28 August 2008
Lagos — President Umaru Musa Yar'Adua has given approval for the amendment of the Companies and Allied Matters Act (CAMA), 1990, to facilitate the implementation of measures advised by the Presidential Advisory Com-mittee on the Capital Market.
Such amendment, THISDAY gathered last night, would be sent to the National Assembly for approval.
While that is being done, the President has also approved emergency provisions in the Nigeria law to be used to enable companies to buy their shares back as soon as possible.
THISDAY also gathered that the President has also approved the amendment of the Pension Fund to allow such funds to be invested in the capital market.
In a bid to stem the market meltdown (persistent fall in the shares) in the capital market, the Federal Government had invited the management of the Nigerian Stock Exchange (NSE) and other stakeholders for a meeting in Abuja last Tuesday.
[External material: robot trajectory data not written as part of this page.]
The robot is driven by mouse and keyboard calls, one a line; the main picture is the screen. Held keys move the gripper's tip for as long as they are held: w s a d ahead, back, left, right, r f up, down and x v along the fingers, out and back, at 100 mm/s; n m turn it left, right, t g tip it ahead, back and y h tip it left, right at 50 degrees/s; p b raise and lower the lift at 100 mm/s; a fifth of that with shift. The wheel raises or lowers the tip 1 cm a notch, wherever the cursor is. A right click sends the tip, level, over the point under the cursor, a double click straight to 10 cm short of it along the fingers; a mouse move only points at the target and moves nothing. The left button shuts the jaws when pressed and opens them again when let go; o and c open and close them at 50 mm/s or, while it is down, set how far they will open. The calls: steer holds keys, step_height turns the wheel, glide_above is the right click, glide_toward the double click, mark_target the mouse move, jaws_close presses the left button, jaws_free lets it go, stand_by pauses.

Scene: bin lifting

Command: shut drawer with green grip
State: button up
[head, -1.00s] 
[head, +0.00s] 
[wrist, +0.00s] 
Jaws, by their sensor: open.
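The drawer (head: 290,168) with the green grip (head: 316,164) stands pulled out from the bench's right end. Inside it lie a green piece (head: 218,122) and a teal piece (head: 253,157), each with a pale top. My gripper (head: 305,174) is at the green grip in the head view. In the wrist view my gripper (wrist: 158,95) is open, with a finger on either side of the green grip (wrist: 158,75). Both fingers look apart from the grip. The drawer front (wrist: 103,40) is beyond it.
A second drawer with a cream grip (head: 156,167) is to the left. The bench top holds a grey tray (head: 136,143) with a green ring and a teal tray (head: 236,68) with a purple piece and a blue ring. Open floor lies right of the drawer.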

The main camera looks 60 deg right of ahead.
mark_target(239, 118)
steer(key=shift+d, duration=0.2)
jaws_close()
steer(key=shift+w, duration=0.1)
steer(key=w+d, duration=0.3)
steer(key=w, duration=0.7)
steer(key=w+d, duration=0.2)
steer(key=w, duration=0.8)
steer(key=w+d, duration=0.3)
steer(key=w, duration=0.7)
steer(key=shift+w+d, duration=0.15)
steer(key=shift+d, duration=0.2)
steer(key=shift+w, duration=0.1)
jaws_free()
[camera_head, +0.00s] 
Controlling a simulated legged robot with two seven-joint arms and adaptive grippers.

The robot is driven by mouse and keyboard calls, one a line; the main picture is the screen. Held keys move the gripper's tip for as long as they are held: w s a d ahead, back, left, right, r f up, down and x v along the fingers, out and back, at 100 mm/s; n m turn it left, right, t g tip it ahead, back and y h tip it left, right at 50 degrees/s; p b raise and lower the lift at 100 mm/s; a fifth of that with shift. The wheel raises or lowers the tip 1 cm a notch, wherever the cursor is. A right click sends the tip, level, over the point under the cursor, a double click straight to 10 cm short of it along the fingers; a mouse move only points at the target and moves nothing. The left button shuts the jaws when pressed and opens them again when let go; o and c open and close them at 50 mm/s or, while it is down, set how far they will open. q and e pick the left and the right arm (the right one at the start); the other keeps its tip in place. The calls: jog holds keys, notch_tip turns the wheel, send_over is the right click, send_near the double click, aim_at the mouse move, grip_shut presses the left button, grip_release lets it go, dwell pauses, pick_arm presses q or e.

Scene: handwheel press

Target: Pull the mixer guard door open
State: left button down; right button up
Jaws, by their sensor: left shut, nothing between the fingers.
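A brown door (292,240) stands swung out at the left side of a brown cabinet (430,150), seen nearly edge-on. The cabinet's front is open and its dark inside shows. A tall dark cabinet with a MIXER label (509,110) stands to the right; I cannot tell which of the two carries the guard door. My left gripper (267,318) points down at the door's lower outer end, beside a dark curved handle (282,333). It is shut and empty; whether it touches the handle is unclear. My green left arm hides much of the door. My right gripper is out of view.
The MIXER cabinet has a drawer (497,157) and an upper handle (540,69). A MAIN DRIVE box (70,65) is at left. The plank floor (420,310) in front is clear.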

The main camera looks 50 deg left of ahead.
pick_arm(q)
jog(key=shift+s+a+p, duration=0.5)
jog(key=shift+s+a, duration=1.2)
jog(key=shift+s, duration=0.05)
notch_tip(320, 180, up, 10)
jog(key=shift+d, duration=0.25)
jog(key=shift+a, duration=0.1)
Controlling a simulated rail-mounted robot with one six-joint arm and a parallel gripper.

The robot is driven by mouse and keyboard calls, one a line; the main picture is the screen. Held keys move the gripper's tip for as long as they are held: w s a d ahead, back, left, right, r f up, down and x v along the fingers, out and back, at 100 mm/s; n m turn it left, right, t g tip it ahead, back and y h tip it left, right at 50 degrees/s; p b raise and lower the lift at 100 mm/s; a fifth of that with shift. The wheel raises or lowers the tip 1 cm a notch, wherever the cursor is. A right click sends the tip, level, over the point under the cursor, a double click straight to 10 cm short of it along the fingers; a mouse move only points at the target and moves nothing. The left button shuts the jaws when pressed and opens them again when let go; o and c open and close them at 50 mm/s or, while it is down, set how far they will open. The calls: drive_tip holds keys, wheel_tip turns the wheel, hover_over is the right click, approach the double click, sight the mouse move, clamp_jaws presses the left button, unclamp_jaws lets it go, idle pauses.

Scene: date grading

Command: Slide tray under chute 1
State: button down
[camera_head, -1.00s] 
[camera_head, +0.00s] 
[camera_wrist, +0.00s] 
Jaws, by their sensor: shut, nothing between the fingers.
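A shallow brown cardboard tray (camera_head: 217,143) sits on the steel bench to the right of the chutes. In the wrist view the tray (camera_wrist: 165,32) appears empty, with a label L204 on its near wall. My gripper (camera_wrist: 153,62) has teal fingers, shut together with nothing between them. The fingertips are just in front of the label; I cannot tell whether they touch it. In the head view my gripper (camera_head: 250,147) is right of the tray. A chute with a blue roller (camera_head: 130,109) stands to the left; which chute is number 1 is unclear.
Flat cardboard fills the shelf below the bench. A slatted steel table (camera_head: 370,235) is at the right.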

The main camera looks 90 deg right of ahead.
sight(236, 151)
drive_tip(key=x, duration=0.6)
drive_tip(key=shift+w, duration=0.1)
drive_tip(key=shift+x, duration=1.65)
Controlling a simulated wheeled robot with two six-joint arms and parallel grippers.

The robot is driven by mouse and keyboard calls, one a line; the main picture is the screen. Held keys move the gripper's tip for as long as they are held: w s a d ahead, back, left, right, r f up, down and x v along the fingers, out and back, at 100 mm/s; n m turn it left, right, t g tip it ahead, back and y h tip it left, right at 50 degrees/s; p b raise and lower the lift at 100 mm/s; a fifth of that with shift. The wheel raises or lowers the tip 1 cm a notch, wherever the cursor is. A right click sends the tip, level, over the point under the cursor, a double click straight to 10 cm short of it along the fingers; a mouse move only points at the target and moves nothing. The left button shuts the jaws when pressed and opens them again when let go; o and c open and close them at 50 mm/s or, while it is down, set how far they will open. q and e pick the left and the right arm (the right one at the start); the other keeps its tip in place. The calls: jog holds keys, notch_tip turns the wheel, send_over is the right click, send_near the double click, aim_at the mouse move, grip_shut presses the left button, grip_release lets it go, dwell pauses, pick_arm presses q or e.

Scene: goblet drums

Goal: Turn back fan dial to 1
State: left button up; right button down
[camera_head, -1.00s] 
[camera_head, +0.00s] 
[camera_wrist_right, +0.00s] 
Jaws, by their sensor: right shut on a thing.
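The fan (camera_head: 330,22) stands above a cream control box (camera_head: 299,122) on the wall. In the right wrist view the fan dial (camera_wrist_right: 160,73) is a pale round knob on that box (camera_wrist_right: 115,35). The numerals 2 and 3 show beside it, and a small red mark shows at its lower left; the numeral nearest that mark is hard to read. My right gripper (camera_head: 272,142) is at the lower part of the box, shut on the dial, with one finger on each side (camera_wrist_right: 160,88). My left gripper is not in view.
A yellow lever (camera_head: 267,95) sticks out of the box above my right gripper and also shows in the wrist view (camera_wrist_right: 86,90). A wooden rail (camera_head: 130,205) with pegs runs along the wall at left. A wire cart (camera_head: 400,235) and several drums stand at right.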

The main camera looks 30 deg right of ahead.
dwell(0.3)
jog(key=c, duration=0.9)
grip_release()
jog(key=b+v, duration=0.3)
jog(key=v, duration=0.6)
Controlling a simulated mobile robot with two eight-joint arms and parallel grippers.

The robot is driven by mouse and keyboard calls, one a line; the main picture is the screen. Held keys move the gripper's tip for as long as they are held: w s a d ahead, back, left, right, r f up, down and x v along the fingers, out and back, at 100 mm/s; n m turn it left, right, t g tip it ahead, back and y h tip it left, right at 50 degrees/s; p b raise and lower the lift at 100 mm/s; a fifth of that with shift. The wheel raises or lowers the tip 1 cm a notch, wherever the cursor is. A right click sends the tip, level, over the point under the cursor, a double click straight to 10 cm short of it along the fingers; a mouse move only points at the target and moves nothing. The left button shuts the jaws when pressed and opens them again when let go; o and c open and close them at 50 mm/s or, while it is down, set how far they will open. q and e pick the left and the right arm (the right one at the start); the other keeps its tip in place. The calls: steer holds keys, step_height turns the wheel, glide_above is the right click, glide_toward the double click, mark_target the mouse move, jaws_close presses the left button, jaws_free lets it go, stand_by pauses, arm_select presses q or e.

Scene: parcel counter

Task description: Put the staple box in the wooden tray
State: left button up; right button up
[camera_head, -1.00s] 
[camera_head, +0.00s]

Specifically, the meeting was geared towards stopping the persistent slide in the prices of stocks.
At the meeting, a number of measures were adopted by stakeholders to stop the tide of sliding fortunes of stocks in the country.
The meeting resolved that the office of the Attorney General of the Federation should issue an exemption to the provisions of the relevant sections of CAMA, to permit quoted companies to buy back up to 20 per cent of their shares to curb the spate of bearish trading in the market.
The CBN was also directed to take appropriate measures to ensure adequate liquidity within the system to oil operations in the capital market.
They meeting also resolved that a Capital Market Stabilisation Fund be established, as an intervention instrument to stem the meltdown in the market.
Also, the commercial banks were advised to restructure existing facilities to aid operations of licensed stockbrokers, institutional and individual investors on longer repayment terms.
Both the Securities and Exchange Commission (SEC) and the NSE, all capital market operators also agreed jointly to reduce the burden on investors by cutting fees significantly. Already, the NSE, with effect from yesterday, cut its fees by 50 per cent.
The NSE was also directed to review its trading rules and regulations. With effect from yesterday, it has taken the following steps: One per cent maximum downward limit on daily price movement would be allowed, while the current five per cent limit on upward movement is retained.